La gente que sigue a Jesús aún no ha entendido el milagro realizado por él, ya que únicamente se han quedado en el “asombro” y la “comodidad”. En los tiempos de Jesús, la salud, el trabajo, el salario justo, la educación eran considerados un don de Dios y valorados tanto como hoy. No obstante, Dios no regala sus dones a quienes esperan pasivamente, puesto que la señal realizada por Jesús quiere concientizar y mover el corazón del hombre hacia una mayor solidaridad y participación de los bienes de la creación. Una sociedad nueva nace justamente de la conciencia y de los esfuerzos para hacer realidad esa participación.

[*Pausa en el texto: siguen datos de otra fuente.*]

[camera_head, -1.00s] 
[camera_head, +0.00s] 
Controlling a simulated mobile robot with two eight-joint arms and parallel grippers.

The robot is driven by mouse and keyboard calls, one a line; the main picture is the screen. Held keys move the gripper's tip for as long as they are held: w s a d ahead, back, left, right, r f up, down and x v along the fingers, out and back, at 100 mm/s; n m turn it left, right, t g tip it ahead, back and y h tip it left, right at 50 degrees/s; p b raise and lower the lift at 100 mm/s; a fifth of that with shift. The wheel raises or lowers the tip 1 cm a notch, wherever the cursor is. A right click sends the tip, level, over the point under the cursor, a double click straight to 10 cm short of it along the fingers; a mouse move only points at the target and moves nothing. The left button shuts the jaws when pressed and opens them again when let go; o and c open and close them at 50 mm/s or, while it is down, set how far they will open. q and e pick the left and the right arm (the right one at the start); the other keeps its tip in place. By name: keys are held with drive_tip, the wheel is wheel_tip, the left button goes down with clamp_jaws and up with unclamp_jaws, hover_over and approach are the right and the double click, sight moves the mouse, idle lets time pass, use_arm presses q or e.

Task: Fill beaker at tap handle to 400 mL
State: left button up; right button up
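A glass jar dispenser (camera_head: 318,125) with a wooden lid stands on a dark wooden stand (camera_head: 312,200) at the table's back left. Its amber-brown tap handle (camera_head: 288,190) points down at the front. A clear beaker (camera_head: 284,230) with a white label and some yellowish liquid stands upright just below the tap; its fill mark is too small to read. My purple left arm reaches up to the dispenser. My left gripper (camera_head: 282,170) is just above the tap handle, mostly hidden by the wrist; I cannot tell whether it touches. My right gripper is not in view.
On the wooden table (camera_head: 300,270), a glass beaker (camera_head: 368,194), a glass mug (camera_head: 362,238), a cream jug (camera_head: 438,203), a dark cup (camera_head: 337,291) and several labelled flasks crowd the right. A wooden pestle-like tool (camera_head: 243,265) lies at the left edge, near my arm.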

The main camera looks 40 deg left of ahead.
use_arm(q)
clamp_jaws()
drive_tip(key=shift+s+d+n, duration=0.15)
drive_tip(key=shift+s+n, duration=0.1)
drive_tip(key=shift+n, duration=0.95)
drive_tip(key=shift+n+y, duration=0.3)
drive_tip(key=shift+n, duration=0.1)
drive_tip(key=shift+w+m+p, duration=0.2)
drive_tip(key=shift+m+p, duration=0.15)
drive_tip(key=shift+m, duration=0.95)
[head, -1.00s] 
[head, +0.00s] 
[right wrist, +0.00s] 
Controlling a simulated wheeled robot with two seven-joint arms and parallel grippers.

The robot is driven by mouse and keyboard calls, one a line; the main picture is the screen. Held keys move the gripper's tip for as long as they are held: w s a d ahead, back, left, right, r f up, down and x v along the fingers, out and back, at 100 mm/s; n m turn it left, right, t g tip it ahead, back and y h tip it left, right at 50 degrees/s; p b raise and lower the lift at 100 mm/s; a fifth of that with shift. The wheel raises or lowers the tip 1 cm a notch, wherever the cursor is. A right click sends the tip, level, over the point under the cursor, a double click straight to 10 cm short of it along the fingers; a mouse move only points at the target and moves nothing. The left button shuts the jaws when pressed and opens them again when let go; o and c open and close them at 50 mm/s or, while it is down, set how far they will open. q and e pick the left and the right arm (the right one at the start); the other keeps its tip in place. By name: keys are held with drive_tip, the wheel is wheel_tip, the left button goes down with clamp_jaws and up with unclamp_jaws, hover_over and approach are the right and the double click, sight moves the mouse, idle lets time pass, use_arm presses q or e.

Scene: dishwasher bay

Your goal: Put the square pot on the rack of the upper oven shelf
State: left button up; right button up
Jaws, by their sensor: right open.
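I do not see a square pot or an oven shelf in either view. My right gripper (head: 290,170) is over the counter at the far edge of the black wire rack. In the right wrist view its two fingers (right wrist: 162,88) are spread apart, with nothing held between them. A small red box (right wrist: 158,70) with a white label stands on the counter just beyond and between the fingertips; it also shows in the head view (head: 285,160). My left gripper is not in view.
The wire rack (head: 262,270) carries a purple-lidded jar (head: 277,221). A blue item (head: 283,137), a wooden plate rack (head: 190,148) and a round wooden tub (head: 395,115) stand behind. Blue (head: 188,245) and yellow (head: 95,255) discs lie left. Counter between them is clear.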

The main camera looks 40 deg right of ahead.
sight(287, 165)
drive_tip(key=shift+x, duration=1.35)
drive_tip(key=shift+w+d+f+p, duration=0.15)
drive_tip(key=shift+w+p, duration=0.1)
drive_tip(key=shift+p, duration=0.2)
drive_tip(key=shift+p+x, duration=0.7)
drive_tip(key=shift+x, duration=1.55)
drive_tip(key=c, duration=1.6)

Sin embargo, los oyentes de Jesús prefieren y engrandecen la señal, pues creen que el nuevo éxodo depende exclusivamente de los esfuerzos y acciones de un buen líder. Por eso aluden a la figura de Moisés al comer del maná en el desierto. Jesús les puntualiza que fue Dios Padre, y no Moisés, quien dio a Israel ese alimento y ahora él les da el verdadero pan que baja del cielo y da vida al mundo. Pero sus oyentes se resisten no solo a creer sino a entender la hondura de sus palabras. En Israel estaba la creencia de que el Mesías que debía venir haría los mismos milagros que Moisés. Pero Jesús invita a dar un salto cualitativo en la fe: es tiempo de entrar en una relación personal con Dios, que solamente se alcanza por medio de la gratuidad, el amor a él, y no por el interés en los beneficios que pueda aportar aquella adhesión.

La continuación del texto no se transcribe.